(Given instruction): Please output every line of the material as it stands, without the pictures.

(Collected material):
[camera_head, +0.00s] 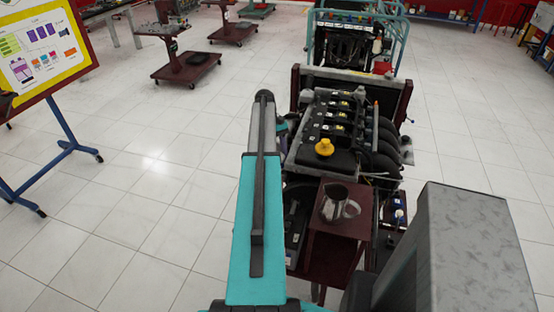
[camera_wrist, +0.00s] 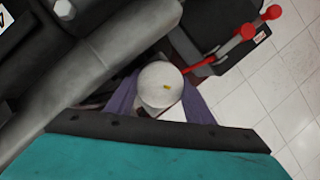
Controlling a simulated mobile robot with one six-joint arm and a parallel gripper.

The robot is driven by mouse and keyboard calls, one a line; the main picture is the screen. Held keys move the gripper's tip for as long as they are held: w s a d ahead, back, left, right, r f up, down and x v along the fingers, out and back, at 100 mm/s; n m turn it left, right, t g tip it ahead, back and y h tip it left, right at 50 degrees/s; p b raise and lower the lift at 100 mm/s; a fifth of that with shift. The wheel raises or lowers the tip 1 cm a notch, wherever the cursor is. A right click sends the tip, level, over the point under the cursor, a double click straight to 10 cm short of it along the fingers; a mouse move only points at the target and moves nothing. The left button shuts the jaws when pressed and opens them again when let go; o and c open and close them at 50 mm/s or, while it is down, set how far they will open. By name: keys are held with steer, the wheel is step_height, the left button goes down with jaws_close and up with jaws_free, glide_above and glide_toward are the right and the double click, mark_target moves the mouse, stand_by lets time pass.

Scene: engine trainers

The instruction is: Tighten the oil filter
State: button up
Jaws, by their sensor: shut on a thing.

(In response):
[camera_head, +0.00s] 
[camera_wrist, +0.00s] 
Controlling a simulated mobile robot with one six-joint arm and a parallel gripper.

The robot is driven by mouse and keyboard calls, one a line; the main picture is the screen. Held keys move the gripper's tip for as long as they are held: w s a d ahead, back, left, right, r f up, down and x v along the fingers, out and back, at 100 mm/s; n m turn it left, right, t g tip it ahead, back and y h tip it left, right at 50 degrees/s; p b raise and lower the lift at 100 mm/s; a fifth of that with shift. The wheel raises or lowers the tip 1 cm a notch, wherever the cursor is. A right click sends the tip, level, over the point under the cursor, a double click straight to 10 cm short of it along the fingers; a mouse move only points at the target and moves nothing. The left button shuts the jaws when pressed and opens them again when let go; o and c open and close them at 50 mm/s or, while it is down, set how far they will open. By name: keys are held with steer, the wheel is step_height, the left button goes down with jaws_close and up with jaws_free, glide_above and glide_toward are the right and the double click, mark_target moves the mouse, stand_by lets time pass.

Scene: engine trainers

The instruction is: Tighten the oil filter
State: button up
Jaws, by their sensor: shut on a thing.

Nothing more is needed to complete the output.